■ **THE PROBLEM**: Identify every line containing the word "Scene" and reproduce each one.

■ **DATA**:
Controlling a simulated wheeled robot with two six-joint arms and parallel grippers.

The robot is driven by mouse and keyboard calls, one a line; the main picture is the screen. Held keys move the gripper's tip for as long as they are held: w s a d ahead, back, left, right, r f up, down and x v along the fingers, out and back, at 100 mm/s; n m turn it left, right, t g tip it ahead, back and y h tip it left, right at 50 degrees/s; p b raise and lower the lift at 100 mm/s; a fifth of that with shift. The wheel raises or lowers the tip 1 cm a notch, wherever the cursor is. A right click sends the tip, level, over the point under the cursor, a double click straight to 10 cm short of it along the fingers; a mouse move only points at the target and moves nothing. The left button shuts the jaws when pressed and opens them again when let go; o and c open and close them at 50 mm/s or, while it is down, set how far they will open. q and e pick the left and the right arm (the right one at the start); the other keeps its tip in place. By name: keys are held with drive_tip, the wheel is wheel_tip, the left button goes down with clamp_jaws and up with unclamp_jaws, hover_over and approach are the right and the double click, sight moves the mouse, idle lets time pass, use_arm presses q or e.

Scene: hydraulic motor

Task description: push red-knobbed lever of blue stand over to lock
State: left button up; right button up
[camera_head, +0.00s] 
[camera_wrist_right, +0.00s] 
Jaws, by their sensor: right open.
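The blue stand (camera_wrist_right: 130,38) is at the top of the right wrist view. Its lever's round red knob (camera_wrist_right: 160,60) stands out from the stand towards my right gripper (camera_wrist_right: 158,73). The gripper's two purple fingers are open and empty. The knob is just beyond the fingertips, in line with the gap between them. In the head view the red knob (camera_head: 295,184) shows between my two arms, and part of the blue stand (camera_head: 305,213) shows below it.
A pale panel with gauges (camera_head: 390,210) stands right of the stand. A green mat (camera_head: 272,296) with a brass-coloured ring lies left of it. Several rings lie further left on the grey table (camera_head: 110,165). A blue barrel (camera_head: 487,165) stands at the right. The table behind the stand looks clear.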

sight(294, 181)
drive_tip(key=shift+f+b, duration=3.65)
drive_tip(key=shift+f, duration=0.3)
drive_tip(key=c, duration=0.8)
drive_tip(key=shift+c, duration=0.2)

* * *

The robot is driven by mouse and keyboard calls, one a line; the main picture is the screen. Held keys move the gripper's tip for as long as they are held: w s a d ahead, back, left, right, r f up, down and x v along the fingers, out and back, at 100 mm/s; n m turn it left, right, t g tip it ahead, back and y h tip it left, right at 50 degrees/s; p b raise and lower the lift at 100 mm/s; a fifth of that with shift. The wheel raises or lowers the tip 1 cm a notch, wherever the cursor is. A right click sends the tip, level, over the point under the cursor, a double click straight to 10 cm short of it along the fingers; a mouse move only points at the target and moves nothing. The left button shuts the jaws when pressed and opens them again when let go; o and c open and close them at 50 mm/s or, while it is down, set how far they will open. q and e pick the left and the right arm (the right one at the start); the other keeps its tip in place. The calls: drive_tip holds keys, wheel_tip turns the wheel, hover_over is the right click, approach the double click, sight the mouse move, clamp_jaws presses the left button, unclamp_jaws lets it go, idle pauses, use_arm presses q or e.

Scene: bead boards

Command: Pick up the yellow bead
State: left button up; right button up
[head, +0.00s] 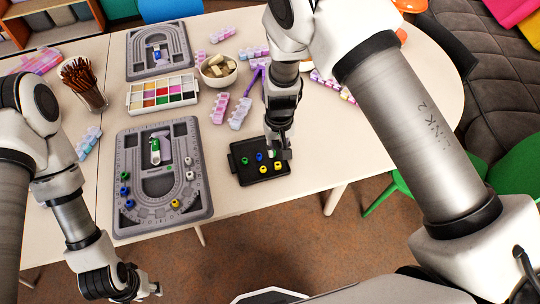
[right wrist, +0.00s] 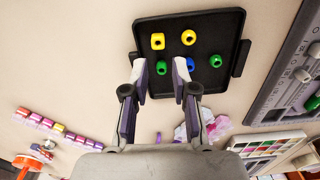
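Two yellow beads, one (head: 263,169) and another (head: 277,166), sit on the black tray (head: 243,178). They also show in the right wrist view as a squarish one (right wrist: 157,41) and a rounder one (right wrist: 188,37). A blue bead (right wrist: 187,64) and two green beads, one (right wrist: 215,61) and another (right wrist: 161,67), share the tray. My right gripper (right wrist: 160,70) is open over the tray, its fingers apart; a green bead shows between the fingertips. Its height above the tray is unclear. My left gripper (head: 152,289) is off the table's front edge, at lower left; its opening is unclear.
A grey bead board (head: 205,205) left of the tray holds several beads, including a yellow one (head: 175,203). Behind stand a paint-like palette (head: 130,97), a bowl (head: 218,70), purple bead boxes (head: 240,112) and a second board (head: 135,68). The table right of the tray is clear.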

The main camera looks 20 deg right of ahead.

■ **RESPONSE TO THE EXERCISE**:
Scene: hydraulic motor
Scene: bead boards

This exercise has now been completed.